Komplett schwarz kommt das Cover daher. Das hat seinen Grund: Der 44-jährige Kanye West erinnert hier an seine Mutter Donda, die 2007 bei einer vermeintlich harmlosen Operation starb. Donda West selbst kommt in manchen Tracks zu Wort, ihre Stimmte diente als Grundlage für Beats und den Rap des Künstlers.
Kanye West spricht seit einigen Jahren davon, dass er sich zu Jesus bekehrt hat. Das ging jedoch einher mit seltsamen öffentlichen Äußerungen und Auftritten. West führte auf seinem Anwesen in Los Angeles eine Zeit lang private Gottesdienste durch, zu denen auch viele Stars kamen. Der Rapper und Ex-Ehemann von Kim Kardashian kündigte an, eine eigene religiöse Gemeinschaft zu gründen, rief dann aber eine politische Partei ins Leben und gab tatsächlich im Juli 2020 bekannt, als Kandidat für die US-Präsidentschaftswahl auftreten zu wollen. Das tat er allerdings so spät, dass sein Name nur in einigen wenigen Bundesstaaten überhaupt auf den Wahlzetteln stand.
Das hinderte den Musiker nicht daran, rund sieben Millionen US-Dollar aus eigener Tasche für den Wahlkampf zu zahlen. Dann zeigte er sich als großer Fan von US-Präsident Donald Trump, sprach darüber, dass die schwarzafrikanischen Sklaven wohl auch irgendwie freiwillig für die Weißen schufteten und vermeldete, dass er psychisch labil sei und an einer bipolare Störung leide.
Mit allein in den USA über 60 Millionen verkauften Tonträgern gehört Kanye West zu den weltweit erfolgreichsten Musikern.
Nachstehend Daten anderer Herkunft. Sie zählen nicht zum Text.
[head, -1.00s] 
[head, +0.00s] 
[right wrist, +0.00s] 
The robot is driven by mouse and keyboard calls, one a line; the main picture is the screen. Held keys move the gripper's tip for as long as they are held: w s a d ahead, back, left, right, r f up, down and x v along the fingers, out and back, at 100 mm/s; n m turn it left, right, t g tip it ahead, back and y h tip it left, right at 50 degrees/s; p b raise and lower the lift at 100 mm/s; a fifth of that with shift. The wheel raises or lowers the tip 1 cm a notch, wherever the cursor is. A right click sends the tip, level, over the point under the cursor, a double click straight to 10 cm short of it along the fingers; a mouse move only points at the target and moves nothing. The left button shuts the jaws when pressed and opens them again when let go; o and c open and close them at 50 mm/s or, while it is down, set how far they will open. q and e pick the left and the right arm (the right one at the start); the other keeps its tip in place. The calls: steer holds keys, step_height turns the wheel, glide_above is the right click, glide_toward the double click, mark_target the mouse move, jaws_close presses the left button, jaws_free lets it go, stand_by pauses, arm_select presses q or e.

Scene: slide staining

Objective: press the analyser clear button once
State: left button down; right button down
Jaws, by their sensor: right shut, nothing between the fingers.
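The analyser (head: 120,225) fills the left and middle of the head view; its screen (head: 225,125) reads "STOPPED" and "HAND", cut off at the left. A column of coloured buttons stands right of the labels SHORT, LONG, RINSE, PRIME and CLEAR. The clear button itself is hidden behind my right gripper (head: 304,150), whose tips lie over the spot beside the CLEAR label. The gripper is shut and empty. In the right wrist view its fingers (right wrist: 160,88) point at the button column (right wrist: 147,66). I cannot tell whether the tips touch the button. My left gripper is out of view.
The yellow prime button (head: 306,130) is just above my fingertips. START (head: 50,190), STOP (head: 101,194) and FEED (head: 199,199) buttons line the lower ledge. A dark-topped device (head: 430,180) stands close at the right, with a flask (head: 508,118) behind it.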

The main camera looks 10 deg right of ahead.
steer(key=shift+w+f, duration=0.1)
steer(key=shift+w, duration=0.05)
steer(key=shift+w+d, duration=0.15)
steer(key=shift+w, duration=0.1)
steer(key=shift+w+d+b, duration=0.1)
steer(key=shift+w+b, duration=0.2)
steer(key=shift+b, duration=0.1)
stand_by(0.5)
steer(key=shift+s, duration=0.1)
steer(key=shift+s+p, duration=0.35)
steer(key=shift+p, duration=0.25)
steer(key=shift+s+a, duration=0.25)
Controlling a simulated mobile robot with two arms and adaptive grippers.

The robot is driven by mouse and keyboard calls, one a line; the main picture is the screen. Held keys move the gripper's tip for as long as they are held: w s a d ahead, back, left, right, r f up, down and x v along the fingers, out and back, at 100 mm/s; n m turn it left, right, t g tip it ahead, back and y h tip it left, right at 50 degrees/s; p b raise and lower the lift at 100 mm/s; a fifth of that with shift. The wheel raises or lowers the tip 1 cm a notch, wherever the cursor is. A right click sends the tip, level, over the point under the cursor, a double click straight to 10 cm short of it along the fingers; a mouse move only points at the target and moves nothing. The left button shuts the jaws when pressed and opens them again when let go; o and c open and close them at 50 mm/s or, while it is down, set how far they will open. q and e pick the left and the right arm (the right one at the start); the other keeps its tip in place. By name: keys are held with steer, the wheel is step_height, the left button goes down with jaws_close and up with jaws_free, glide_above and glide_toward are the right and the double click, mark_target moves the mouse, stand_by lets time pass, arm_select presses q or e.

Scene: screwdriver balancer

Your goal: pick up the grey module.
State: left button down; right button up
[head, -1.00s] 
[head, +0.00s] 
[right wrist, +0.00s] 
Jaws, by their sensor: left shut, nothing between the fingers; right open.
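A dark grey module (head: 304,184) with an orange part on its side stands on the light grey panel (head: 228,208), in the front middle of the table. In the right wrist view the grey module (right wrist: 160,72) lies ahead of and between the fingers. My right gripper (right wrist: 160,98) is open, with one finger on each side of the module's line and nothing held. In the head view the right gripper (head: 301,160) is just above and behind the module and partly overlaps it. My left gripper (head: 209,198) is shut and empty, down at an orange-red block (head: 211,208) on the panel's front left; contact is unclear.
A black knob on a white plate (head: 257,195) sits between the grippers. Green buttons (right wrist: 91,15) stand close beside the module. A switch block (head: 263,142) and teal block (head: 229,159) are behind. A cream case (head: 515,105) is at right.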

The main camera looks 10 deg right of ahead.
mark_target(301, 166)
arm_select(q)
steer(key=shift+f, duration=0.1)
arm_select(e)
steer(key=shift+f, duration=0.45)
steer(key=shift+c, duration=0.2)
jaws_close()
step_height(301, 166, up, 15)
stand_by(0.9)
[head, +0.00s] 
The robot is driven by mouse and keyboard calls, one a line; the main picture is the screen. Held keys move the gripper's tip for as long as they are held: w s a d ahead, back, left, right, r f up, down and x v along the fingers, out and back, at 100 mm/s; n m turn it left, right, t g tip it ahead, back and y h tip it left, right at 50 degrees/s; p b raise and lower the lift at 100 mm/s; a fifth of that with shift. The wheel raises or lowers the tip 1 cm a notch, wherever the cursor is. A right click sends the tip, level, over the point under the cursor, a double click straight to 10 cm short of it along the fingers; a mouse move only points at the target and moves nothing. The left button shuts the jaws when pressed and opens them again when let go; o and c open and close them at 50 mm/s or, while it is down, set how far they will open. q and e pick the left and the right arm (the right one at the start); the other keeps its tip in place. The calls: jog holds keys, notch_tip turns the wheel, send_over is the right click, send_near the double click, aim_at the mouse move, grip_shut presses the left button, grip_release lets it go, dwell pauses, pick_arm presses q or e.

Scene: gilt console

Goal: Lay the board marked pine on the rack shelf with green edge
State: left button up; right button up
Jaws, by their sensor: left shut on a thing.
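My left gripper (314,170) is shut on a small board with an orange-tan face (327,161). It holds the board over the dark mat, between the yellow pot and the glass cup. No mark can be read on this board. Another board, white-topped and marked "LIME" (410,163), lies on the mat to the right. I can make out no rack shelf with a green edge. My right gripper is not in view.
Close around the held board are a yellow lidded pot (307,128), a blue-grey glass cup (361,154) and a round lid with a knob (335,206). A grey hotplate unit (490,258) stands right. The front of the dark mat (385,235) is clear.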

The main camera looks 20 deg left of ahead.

Und auch „Donda“ brach kurz nach der Veröffentlichung Rekorde. Das Album wurde von US-Nutzern mehr als 60 Millionen Mal auf Apple Music gestreamt und stellte den Rekord für 2021 auf. (Er wurde allerdings schon nach drei Tagen wieder vom Thron gestoßen durch den Rapper Drake mit seinem Album „Certified Lover Boy“). Das Album landete sofort auf Platz 1 der Billboard 200. Dies ist Kanye West nun bereits neunmal gelungen. Auch in 130 anderen Ländern landete „Donda“ auf Platz eins der Charts und sorgte für einen kurzen Zusammenbruch des Streamingdienstes Spotify. Nur in Deutschland schaffte das Album gerade mal Platz 4 in den Charts.
„Jesus Lord“
Nach dem Gospel-Album „Jesus Is King“ und dem dazugehörenden Kino-Musik-Film war zu erwarten, dass Wests neues Album ebenfalls religiöse Züge tragen würde. Und tatsächlich: Auf „Donda“ hält West Predigten und singt über seinen Glaubenskampf, der aber nicht seine Überzeugung zunichtemachen kann, dass er Jesus braucht und dass eigentlich alle Menschen Jesus brauchen. An manchen Tracks waren andere Musiker beteiligt wie Travis Scott („Off The Grid“), The Weeknd („Hurricane“), Jay-Z („Jail“) und sogar der skandalumwitterte Marilyn Manson, der wegen sexuellen Missbrauchs angeklagt ist.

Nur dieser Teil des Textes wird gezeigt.